US Still Declining
Chris Beggy
news at kippona.com
Mon Sep 24 12:01:19 PDT 2001
"Charles Jannuzi" <jannuzi at edu00.f-edu.fukui-u.ac.jp> writes:
> Charles Jannuzi wrote:
>
> As for free trade, no one talks the talk in such an effectively
> propagandistic way as the US, but it also ruthlessly pursues strategic
> interests in a way no other OECD country does. One difficulty in stably
> describing this pursuit, though, is it does vary in specifics and emphases
> from administration to administration.
>
> For example (and this is just one example) , this, and not free markets, is
> why MS and Intel got to be such profitable monopolists in the 90s.
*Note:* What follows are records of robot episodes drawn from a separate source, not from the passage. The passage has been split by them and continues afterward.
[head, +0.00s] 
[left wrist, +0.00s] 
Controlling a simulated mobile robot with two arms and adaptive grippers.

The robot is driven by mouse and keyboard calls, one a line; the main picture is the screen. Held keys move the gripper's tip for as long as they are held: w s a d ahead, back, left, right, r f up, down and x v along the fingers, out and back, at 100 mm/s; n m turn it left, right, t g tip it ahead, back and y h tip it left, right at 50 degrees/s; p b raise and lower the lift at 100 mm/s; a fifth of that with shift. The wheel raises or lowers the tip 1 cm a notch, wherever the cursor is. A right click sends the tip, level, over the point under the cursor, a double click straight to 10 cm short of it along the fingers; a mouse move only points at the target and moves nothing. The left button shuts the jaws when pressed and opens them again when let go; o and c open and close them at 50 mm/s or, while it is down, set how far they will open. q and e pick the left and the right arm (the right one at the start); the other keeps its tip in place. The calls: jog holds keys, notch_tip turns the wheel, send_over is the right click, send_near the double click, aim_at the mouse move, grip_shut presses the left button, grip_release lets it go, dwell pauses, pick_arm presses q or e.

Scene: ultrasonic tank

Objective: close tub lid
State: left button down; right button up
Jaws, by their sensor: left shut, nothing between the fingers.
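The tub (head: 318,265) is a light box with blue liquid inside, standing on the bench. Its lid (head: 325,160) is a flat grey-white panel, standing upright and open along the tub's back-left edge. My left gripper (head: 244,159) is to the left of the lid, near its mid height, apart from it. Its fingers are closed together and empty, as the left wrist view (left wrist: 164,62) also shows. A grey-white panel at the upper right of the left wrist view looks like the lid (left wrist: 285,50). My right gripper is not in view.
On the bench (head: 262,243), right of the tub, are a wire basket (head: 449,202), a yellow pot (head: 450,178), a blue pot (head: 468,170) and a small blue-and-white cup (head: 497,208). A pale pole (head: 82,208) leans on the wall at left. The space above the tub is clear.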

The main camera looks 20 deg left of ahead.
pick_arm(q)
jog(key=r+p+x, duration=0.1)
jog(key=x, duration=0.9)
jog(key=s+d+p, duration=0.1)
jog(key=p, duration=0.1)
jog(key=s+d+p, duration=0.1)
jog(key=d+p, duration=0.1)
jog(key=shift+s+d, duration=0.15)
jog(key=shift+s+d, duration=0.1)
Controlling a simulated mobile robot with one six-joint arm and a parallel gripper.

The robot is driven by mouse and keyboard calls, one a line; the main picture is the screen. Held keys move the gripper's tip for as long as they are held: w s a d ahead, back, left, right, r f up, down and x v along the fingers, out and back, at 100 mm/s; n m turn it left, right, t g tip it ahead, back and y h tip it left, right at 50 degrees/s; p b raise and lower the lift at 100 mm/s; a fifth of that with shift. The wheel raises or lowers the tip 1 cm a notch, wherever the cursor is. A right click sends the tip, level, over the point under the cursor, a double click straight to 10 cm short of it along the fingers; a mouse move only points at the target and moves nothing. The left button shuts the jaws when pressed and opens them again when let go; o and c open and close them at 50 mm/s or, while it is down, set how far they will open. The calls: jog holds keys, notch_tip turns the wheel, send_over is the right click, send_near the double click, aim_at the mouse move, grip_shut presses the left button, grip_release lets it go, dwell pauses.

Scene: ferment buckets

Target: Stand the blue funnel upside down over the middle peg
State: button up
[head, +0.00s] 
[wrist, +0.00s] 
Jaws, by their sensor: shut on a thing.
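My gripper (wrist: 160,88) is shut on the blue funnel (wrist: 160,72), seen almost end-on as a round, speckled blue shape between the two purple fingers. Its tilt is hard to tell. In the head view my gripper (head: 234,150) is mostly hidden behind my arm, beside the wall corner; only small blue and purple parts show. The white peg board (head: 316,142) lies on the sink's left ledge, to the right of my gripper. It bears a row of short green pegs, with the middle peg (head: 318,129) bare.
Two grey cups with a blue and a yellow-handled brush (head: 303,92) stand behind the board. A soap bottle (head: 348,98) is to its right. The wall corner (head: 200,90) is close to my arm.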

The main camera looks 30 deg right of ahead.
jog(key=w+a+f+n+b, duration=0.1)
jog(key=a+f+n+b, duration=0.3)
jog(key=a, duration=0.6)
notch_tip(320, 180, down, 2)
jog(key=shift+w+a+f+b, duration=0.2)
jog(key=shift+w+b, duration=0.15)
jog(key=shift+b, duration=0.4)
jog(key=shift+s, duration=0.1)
Back in
> the 80s, at the same time it was decided that the yen should gain value
> against the dollar, it was also decided that the Japanese would stay the
> hell out of processor chips and computer OSes (though I use the Japanese OS
> Tron, which was an open standards OS when Linus Torvalds wasn't even at
> university) .
>
I agree MS and Intel became profitable monopolists. I'm not
clear from your post about the mechanism though. Who decided
that the Japanese would stay out of processor chips and computer
OSes? Who enforced this?
> Moreover, even as Japan was forced not to invest government money in
> developing processor chips and the OSes to go with them, the US government
> invested in a big way. And all those guys like Larry Ellison and Scott
> McNealy who complain about Bill Gates and MS were of the same ilk and lined
> up at the same feeding trough.
>
Again, I'm not clear on who forced Japan not to invest. How did
the US government invest, or change from past investment patterns?